Date of Award

Fall 12-15-2010

Degree Type

Dissertation

Degree Name

Doctor of Philosophy (PhD)

Department

Economics

First Advisor

Roy Bahl

Second Advisor

Jorge Martinez-Vazquez

Third Advisor

Sally Wallace

Fourth Advisor

Yongsheng Xu

Fifth Advisor

Geeta Sethi

Abstract

Exhaustible resource rents are an important taxable base in many countries, with revenue sharing often part of the scheme. In some cases large shares are retained for the central government. Generally, the discussions of exhaustible resource taxation consider assignment of resource rent tax base and revenue sharing from the limited perspectives of efficiency and stability. Tax assignment and sharing arrangements are assumed to have a neutral effect on investment of resource rents in long-lived public goods. We attempt to demonstrate that this may not be the case, specifically looking at the question of whether rent assignment is neutral to effects on investment of rents in long-lived public goods, a normative policy objective, and under what conditions it occurs. We test the theoretical propositions with data from the Russian Federation to derive empirical results. The results from the Russian Federation point toward an important dimension of rent tax assignment in a federation. They results show that ceteris paribus, higher share of rent for the federation may lead to lower investment in long-lived public goods and may be constrained by stability. Another argument has been made for reconsidering rent tax assignment using assertive ethnic identity as a manifestation strong ownership claims.

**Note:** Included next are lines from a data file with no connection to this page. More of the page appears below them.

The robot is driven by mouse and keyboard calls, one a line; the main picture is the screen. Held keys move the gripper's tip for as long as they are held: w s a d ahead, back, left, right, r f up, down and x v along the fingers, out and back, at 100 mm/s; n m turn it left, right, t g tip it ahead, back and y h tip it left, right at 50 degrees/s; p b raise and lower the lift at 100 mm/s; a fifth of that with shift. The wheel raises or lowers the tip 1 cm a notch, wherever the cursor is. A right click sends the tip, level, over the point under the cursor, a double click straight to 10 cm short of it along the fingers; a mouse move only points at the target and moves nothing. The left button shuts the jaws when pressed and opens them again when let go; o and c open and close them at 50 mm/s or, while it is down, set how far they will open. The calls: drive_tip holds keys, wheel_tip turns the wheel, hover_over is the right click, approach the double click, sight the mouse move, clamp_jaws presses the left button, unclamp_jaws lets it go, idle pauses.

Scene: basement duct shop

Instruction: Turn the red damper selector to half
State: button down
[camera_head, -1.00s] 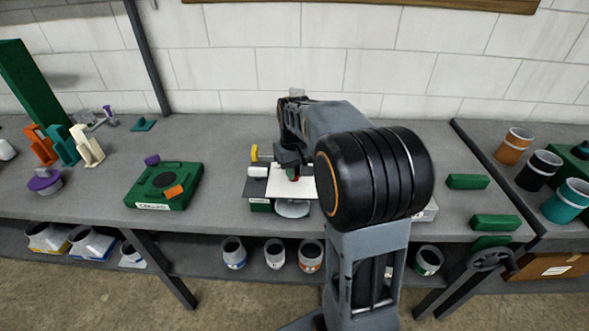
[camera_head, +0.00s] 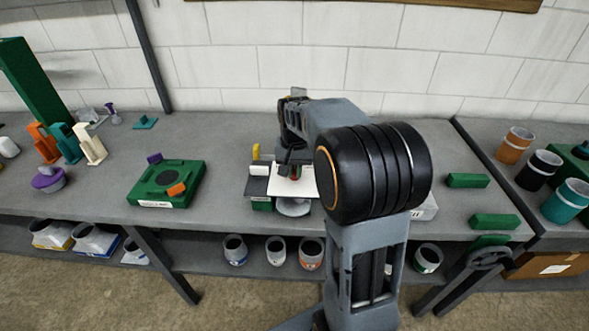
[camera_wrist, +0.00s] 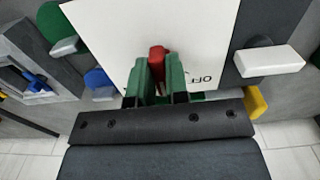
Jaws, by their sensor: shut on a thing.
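The red selector (camera_wrist: 157,62) stands on a white plate (camera_wrist: 110,32) in the wrist view. My gripper (camera_wrist: 158,78) has its green fingers on either side of the selector and is shut on it. Black lettering reading "OFF" shows on the plate to the right of the fingers. In the head view the white plate (camera_head: 291,186) lies on the bench, partly hidden behind my arm, and my gripper (camera_head: 291,173) is above it. The selector is mostly hidden there, and the angle it points to is hard to tell.
A green box (camera_head: 166,184) stands further left on the bench (camera_head: 228,160). Green blocks (camera_head: 495,221) lie at right.

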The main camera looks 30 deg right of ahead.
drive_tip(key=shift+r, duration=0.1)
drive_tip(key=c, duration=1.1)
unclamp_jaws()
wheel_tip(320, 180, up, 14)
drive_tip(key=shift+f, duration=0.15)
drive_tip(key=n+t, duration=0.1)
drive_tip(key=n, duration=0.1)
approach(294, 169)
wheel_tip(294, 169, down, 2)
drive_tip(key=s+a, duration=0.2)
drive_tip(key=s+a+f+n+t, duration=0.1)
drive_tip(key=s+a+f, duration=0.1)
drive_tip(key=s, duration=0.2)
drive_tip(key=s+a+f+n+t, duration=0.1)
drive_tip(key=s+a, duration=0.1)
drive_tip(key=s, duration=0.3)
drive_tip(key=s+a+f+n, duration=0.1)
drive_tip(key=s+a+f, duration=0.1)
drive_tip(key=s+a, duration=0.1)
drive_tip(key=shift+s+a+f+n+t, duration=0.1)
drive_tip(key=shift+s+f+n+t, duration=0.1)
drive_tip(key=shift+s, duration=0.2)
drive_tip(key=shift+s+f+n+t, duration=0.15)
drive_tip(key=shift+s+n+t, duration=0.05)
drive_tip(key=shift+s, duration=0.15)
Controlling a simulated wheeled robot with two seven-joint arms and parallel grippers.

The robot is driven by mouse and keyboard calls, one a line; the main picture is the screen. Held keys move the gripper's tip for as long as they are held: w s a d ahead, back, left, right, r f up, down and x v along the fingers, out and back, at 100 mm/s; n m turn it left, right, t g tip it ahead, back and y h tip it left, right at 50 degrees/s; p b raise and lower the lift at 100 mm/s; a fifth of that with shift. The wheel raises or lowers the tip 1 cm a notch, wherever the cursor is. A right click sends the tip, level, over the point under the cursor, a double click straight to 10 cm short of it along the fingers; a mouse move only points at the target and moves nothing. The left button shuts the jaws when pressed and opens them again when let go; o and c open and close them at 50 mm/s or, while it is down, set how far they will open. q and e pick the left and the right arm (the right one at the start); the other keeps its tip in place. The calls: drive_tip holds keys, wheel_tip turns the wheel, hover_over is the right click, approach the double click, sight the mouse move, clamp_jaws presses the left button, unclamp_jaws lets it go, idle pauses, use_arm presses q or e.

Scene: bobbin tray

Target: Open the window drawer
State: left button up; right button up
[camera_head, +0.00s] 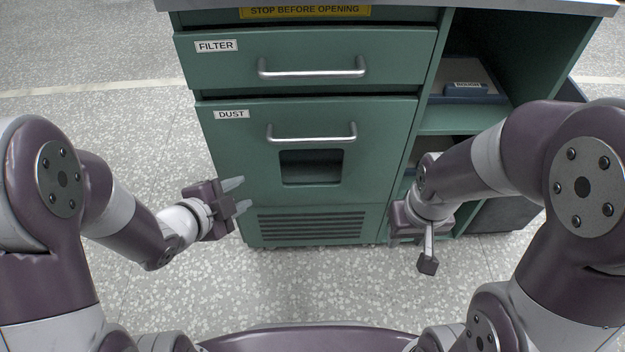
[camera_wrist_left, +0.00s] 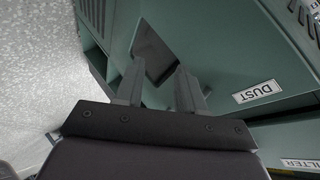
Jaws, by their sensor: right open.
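The window drawer is the lower green drawer (camera_head: 235,150), labelled DUST, with a dark rectangular window (camera_head: 311,166) and a silver bar handle (camera_head: 311,138) above it. It looks shut. My left gripper (camera_head: 242,194) is open and empty, left of and below the window, in front of the drawer face. In the left wrist view its two fingers (camera_wrist_left: 158,88) stand apart, with the window (camera_wrist_left: 155,52) beyond them and the DUST label (camera_wrist_left: 257,91) to the right. My right gripper (camera_head: 428,262) is open and empty, pointing down by the cabinet's lower right.
Above is a shut FILTER drawer (camera_head: 330,50) with its own bar handle (camera_head: 312,70). Vent slots (camera_head: 310,225) are below the window. Open shelves (camera_head: 465,120) holding a labelled binder-like item (camera_head: 466,90) stand at right. Speckled floor (camera_head: 300,285) in front is clear.

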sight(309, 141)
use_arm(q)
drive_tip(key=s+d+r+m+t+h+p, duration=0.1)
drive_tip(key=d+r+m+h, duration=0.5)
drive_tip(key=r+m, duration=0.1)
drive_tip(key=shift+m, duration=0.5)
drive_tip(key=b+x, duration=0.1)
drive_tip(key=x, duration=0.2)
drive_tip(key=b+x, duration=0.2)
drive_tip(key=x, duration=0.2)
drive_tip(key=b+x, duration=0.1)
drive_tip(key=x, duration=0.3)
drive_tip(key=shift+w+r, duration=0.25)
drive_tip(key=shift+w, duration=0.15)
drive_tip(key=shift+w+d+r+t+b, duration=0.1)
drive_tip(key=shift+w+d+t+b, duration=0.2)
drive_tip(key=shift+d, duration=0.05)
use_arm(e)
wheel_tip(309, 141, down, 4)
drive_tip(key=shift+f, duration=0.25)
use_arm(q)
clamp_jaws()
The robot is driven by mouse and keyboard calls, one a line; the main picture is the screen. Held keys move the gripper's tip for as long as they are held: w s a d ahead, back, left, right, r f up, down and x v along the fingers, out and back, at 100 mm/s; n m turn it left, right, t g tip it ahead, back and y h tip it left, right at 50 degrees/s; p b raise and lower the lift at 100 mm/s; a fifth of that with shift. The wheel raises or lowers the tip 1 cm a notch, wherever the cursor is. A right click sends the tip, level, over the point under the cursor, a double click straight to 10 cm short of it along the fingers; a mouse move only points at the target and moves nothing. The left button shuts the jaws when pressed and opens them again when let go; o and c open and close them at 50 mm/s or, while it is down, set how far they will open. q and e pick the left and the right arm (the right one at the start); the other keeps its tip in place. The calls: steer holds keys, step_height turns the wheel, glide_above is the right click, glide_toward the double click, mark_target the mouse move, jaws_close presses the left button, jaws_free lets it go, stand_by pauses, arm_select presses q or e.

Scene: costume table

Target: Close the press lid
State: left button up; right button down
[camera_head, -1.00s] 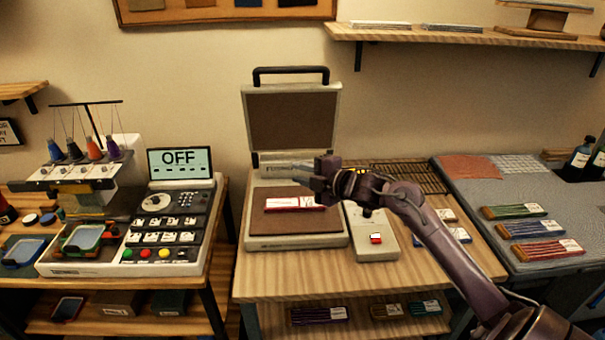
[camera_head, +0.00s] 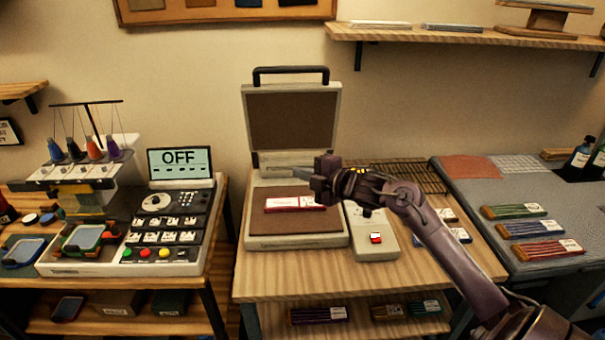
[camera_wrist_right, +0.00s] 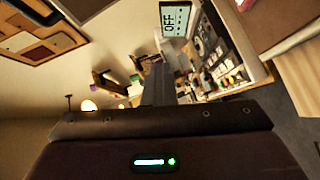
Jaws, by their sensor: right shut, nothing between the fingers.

Communities with strongly valued identities value ownership over land and exhaustible resource endowments in their areas. This may be the case especially if ethnic identity is important to the resource owning community. The empirical results show that a decrease in the regional share of rent resulted in a fall in investments in the republics and regions with strong ethnic identity. Republics among the producing regions have historical claims to a distinct identity and may have a preference for preserving their identity. This preference is manifested as higher levels of rent investment. Following this line of argument, it can be concluded that rent assignment, through rent tax or revenue assignment, should favor producing regions within the range of stability in a federation, if the objective is achieving higher investment in long-lived public goods.